A ggplot2 extension should introduce low-level graphics functions that you can apply directly on your ggplot2 object, and preferably complies with the function naming in {ggplot2}, i.e., functions that begin with geom_*, theme_*, coords_*, etc. I acknowledge that this is an extreme view, and I will give an obvious example of a limitation below, but this is how I believe a ggplot2 package – as a minimum – provides an extension to {ggplot2}.

Next, a package is not a 0% ggplot2 package or a 100% ggplot2 package. For example, the package {jmvcore} provides four ggplot2 themes (theme_default, theme_hadley, theme_min, theme_spss), but also a lot of functions that are not related to ggplot2. We should consider the package as part of the ggplot2 ecosystem, but not consider it a 100% ggplot2 package. Ideally, we would be able to see how many downloads of the package were linked to these functions, but that is not a possibility.

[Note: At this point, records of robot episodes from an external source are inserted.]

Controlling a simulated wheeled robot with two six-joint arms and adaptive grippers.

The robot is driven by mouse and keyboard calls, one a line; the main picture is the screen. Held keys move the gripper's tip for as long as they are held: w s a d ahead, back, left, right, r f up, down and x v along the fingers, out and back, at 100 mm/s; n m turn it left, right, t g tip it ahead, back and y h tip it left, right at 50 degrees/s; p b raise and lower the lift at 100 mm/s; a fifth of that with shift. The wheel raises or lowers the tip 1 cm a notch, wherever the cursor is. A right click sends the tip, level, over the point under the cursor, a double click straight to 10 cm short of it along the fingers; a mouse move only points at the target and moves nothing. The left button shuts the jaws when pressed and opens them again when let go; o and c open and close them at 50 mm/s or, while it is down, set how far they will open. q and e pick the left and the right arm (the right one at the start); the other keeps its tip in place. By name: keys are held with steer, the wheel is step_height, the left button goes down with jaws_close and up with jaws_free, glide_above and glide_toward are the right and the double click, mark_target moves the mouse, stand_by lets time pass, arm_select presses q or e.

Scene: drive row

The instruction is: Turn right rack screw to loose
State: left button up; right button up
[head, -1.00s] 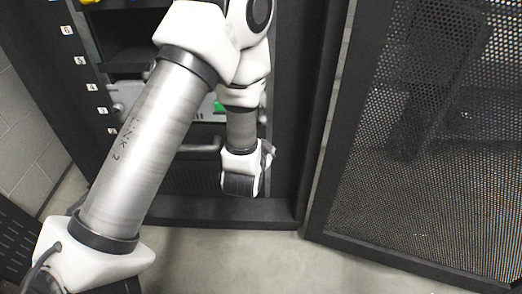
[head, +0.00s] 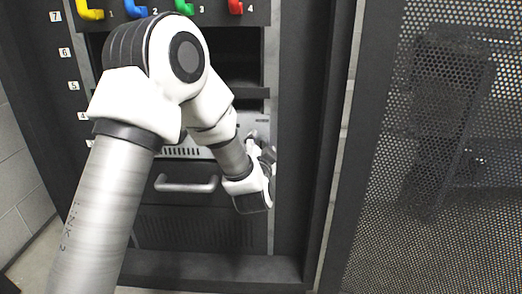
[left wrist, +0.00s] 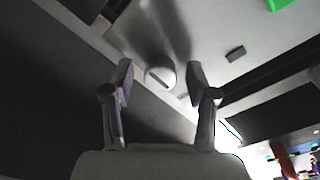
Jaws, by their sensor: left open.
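The rack screw (left wrist: 162,74), a pale round head with a slot across it, sits on a light panel in the left wrist view. My left gripper (left wrist: 160,86) is open, with one finger on each side of the screw; I cannot tell whether either finger touches it. In the head view my left gripper (head: 264,152) is at the right side of the rack, in front of the light unit (head: 180,152). The screw is hidden there behind my arm and gripper. My right gripper is not in view.
The rack has a drawer with a pale handle (head: 186,184) below the unit. A perforated door (head: 440,220) stands open on the right. Numbered labels run down the left post.

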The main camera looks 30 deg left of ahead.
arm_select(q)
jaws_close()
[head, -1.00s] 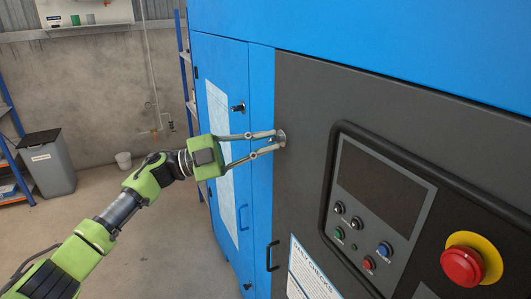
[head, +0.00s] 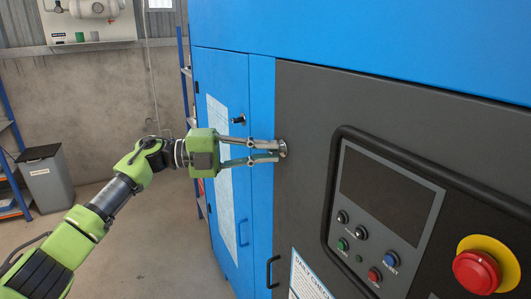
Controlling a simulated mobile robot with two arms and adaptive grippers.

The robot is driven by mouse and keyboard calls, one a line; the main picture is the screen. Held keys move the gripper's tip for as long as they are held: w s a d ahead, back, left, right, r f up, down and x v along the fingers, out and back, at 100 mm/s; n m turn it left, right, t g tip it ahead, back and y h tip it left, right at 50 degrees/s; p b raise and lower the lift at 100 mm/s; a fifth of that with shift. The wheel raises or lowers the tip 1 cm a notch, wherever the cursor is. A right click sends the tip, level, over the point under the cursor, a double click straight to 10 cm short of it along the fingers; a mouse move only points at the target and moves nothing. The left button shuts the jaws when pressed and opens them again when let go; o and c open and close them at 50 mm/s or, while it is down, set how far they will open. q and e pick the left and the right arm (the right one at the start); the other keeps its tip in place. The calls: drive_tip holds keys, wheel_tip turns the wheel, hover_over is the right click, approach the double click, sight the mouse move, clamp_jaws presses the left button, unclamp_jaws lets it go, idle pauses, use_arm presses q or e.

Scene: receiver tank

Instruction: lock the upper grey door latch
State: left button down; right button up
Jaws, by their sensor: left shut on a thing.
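The upper grey door latch (head: 283,148) is a small round metal piece near the upper left edge of the dark grey door (head: 306,110). My left gripper (head: 277,151) reaches in from the left with its two long fingers at the latch. It is shut on the latch, and the fingertips partly hide it. Which way the latch is turned cannot be made out. My right gripper is not in view.
A blue cabinet door (head: 222,80) with a black latch (head: 239,119) stands left of the grey door. A black handle (head: 272,271) is below. The control panel (head: 380,205) and red emergency button (head: 477,271) are right. A grey bin (head: 46,178) stands far left.

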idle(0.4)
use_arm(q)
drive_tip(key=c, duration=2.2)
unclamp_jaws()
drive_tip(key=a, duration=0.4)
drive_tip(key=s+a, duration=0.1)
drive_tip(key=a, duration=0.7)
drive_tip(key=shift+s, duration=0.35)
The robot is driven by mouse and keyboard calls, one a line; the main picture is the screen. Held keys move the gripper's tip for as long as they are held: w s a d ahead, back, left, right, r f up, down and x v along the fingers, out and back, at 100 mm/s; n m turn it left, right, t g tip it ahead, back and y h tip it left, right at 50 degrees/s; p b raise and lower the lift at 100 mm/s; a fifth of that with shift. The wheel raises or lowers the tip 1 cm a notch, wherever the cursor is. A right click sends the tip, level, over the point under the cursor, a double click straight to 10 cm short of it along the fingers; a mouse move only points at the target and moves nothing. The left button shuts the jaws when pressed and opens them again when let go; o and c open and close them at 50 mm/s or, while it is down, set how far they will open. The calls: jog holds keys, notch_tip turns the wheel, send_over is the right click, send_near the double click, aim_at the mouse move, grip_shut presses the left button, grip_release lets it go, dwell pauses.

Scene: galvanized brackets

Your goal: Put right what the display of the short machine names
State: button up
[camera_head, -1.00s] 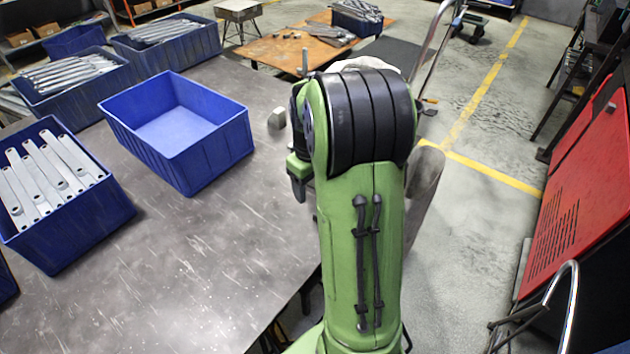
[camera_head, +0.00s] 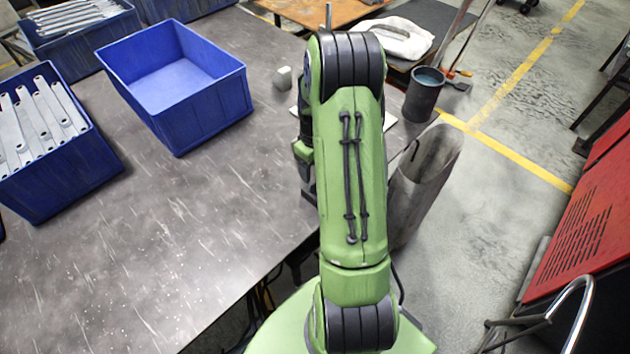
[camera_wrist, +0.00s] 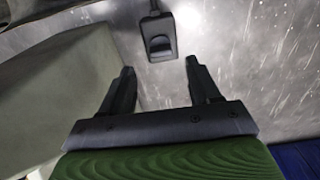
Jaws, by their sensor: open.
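My gripper (camera_wrist: 160,68) is open and empty in the wrist view, its two dark fingers apart. Beyond the fingertips is a small dark device (camera_wrist: 158,38) with a raised part and a thin stem, over a scratched grey surface. In the head view my arm hides most of the gripper; only a dark part shows at its left, over the table's right edge. A red machine (camera_head: 590,215) with a slotted panel stands at the right. No readable display shows in either view, and I cannot tell which machine is the short one.
An empty blue bin (camera_head: 215,100) and a blue bin of galvanized brackets (camera_head: 75,170) stand on the grey table (camera_head: 190,250). A small grey block (camera_head: 283,78) lies behind. Right of my arm are a dark cup (camera_head: 424,95) and a tall grey container (camera_head: 430,175). The table's front is clear.

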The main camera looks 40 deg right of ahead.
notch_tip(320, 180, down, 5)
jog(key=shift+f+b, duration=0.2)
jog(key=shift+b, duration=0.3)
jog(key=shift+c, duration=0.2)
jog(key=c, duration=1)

My approach to ranking the popularity of ggplot2 packages is to weight the number of package downloads by the number of ggplot2 functions in the package. In other words, I will take the number of downloads of a package and multiply by the proportion of ggplot2 functions in the package (to get the average number of downloads for a ggplot2 function in a package). Again, this is not a perfect approach, but it is better than simply assuming that a package is actually an extension to ggplot2::ggplot().

For example, if you run getNamespaceExports("ggfittext"), you will see that there are two functions in the namespace of this package, geom_bar_text() and geom_fit_text(). This makes me believe that everybody downloading this package from CRAN will use this package as a ggplot2 extension. If you take a package like {trekcolors}, you will see that eight out of the 18 functions in the package are ggplot2 functions, but this also means that I am less certain that all downloads of this package will be used with {ggplot2}. It could be more, and it could be less, but there is (currently) no way of knowing.

In my overview of ggplot2 packages, I am able to identify 183 packages that have at least one low-level function that comply with the grammar of graphics (not including {ggplot2}). For each of these packages I take the proportion of ggplot2 functions (relative to the total number of functions in the package) and multiply with the number of CRAN downloads within the recent month. This provides a measure of downloads per ggplot2 function in a package.

In the figure below we see the top 25 packages. {ggsignif} provides nothing but ggplot2 low-level functions and it is a very popular package. {ggsci} provides a lot of ggplot2 functions, but several functions in the package can also be used outside ggplot2 (see, e.g., here). Again, we get the downloads per ggplot2 function, but this is not to say that most – if not all – downloads are directly related to the specific ggplot2 functions in the package.

There are some interesting packages on the popularity ranking. For example, {viridis} is not part of the ggplot2 extensions gallery, but three out of the 13 functions in the package are ggplot2 functions. This package is very popular on CRAN and this is enough to bring it into the list. Should it be part of the ranking? I can see a strong argument for why not, but I am happy to include it here.

The obvious limitation is that this only includes extensions to ggplot2::ggplot(), and not packages that make it easy to work with multiple ggplot2 objects, such as {patchwork}. This package is one of the best ggplot2 packages out there (if not the best), but is not included above due to the very strict inclusion criteria. I could have made an exception for packages like these, but I would rather see this package as an exception.

There are many ways one can look at the popularity of ggplot2 packages, in particular ways to rank the different packages. The above ranking is my preferred method, but I am curious to see how others will address this particular issue.